As with every year, 2011 offered its share of challenging hip-hop artists, the champion of whom became Digable Planets alumni Butterfly’s long-hyped project Shabazz Palaces. But the year’s truly difficult release spent so long brewing under the surface in a milieu of misdirection and broken promises that it seems addressing it a month after its release is still yet too soon. NoYork! challenges anyone who’s only cursorily familiar with California MC Blu’s past work, and if you happened to take an interest in him, you may as well strap on a helmet before you queue up NoYork! because you’re in for a very bumpy ride. While Blu fans might have settled into the games of cat and mouse he chooses to play with his fans through the varying battlegrounds of fidelity, price points, or simply not rapping over beats by Exile, nothing could have prepared them for NoYork!, let alone curious passersby.
You see, the sound of NoYork! is fueled by the Low End Theory Club, an LA fixture buoyed by producers Gaslamp Killer, Daddy Kev, and NoCanDo (also boasting such luminous regulars as Flying Lotus, Sa-Ra Creative Partners, Madlib, Dibia$e, and more). It’s essentially the hip-hop-centric night spot where all the cool kids can hang out and — at times rather aggressively — blur the lines between hip-hop, IDM, Purple Sound, dubstep, R&B, wonky, and jazz. The artists associated with the club have quickly become known for producing some of the most forward thinking instrumental hip-hop and glitch music of the past two or three years; somehow, Blu managed to get tangled up in their web, and Warner Bros. Records managed to green-light the mangled result that is NoYork!.
It’s a hell of a gamble by Blu because he’s backed himself with a sound that can’t currently be compared to any other vocal hip-hop album of measurable consequence. There’s been a lot of talk about how NoYork! proves Blu may have totally lost what made him such a compellingly fresh voice on the scene with Below the Heavens. But that thinking seems strange considering this album is full of equally candid verses delivered atop seemingly unrappable backgrounds. There are a few moments that don’t feel too far removed from regular west coast tropes (“A Bove Crenshaw”, the opening/closing duo “Doin’ Nothin’ / Doin’ Somethin'”, and “Ronal Morgan”), but most of your time spent with NoYork! will be a decidedly original experience.
“SLNGBNGers” follows “A Bove Crenshaw” with a continuous rattle of 1980s arcade sound effects that make up the entire beat. “Hours” is a very abstract pop song (with a verse that’s clearly an homage to Jay-Z’s “Dirt Off Your Shoulder”) built on a very repetitive yet alluring melody that continuously builds until the song finally slides away four minutes later — and an uncredited female guest giggles that she’s still trying to figure out what she was supposed to be doing with the song.
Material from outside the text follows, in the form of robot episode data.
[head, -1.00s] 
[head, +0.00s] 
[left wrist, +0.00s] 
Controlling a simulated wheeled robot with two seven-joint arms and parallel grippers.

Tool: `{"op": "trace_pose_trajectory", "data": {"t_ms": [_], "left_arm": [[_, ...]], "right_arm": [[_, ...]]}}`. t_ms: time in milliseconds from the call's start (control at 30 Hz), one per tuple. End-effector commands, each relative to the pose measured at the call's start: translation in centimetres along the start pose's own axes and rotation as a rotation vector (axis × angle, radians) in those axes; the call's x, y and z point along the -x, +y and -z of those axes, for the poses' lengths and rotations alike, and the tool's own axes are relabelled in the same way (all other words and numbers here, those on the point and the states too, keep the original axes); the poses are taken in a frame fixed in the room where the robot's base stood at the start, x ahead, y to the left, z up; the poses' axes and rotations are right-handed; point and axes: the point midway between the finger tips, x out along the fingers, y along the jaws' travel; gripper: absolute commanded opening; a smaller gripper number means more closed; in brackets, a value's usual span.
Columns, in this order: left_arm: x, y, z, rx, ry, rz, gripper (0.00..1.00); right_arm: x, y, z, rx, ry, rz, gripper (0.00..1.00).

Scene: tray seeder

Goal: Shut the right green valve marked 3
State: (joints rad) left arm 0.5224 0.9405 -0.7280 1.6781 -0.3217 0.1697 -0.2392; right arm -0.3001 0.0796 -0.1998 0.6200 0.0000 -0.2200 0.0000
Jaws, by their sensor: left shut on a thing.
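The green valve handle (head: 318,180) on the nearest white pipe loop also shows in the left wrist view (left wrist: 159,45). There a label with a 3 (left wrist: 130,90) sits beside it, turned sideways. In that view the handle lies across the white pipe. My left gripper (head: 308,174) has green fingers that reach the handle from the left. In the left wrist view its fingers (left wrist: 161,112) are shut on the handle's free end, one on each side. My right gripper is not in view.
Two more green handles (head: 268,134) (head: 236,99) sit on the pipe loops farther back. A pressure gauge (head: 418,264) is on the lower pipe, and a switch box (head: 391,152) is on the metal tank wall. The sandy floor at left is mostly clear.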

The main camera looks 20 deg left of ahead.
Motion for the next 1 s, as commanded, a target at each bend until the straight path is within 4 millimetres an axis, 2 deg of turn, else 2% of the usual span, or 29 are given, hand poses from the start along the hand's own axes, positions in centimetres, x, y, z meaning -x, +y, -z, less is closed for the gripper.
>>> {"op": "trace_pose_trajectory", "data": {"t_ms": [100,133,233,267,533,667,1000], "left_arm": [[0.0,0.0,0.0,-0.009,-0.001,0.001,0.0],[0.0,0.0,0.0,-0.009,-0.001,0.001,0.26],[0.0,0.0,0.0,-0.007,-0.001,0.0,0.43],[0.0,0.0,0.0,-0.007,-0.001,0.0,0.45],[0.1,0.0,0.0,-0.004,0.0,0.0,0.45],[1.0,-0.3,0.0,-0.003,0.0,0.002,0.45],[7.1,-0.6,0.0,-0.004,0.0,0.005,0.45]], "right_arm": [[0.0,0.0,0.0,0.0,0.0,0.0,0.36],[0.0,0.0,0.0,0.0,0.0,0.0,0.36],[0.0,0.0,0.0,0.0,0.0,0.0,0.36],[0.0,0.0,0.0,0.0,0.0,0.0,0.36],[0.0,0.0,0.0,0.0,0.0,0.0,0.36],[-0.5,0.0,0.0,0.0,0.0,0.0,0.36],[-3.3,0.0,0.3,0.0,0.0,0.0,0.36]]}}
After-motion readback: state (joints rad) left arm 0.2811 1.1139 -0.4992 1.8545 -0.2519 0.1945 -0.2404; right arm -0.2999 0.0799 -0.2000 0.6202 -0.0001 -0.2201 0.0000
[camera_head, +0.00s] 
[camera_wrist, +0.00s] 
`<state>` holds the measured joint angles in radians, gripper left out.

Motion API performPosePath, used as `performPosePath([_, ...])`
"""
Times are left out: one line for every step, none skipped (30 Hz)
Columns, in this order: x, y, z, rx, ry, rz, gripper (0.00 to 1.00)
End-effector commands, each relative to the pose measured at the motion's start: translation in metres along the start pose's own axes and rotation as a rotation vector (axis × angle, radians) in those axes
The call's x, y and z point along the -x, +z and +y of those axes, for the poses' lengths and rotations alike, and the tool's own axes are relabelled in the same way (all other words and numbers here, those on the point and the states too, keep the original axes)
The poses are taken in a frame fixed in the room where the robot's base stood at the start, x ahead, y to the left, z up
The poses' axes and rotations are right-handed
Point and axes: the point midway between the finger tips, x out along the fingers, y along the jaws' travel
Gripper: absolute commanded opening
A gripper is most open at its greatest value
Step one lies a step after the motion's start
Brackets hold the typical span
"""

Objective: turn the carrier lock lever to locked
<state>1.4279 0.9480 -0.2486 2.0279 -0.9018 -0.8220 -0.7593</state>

You can feel that sort of creative energy straining against the speaker wire throughout this LP, and if it gets enough spins for some semblance of familiarity to settle in, it becomes a little baffling how confidently Blu hurdles a cut like that or “Never Be the Same”.
Obviously, NoYork! can’t be an album for everyone. Unless you’re a huge fan of the production lineup here (Madlib, Flying Lotus, Dibia$e, Knxwledge, Samiyam and Daedelus) there’s no possible way it could satisfy what’s expected of it, and it’d be really unfair to expect your average hip-hop fan to embrace NoYork! with an open mind anytime soon. But for those listeners who’ve found a place for Shabazz Palaces in their hearts or just really wonder what kind of new ideas hip-hop could still be capable of nearly 40 years into its existence, you’re not going to find a better surprise than this one. This is an album that teeters so dangerously between repulsively unapproachable and emphatically lovable that Warner Bros. sat on it for damn near the entire year. The details of its release are still a little cloudy, although we do know Blu’s essentially released it himself, first through throwing out his own pirated copies at the CMJ festival in New York and later providing Tumblr links and a physical release through website Undergroundhiphop.com with a self-funded indie label.
Its presence seems to demand attention, and it will be interesting to see how much it garners over the next few years — and to see how many other Los Angeles artists attempt to follow in its footsteps. Like Shabazz Palaces, Blu makes rapping about everyday street experiences seem absurdly complex and adventurous, perhaps in a way that’s detrimental in the immediate future but will reveal itself to be a worthwhile risk in time. The combination of 2010 and 2011 in general has left me more excited for the future of hip-hop than I’ve been in a long, long time, but NoYork!‘s December release stamps a gargantuan, extra-boldfaced exclamation point or four at the end of that statement.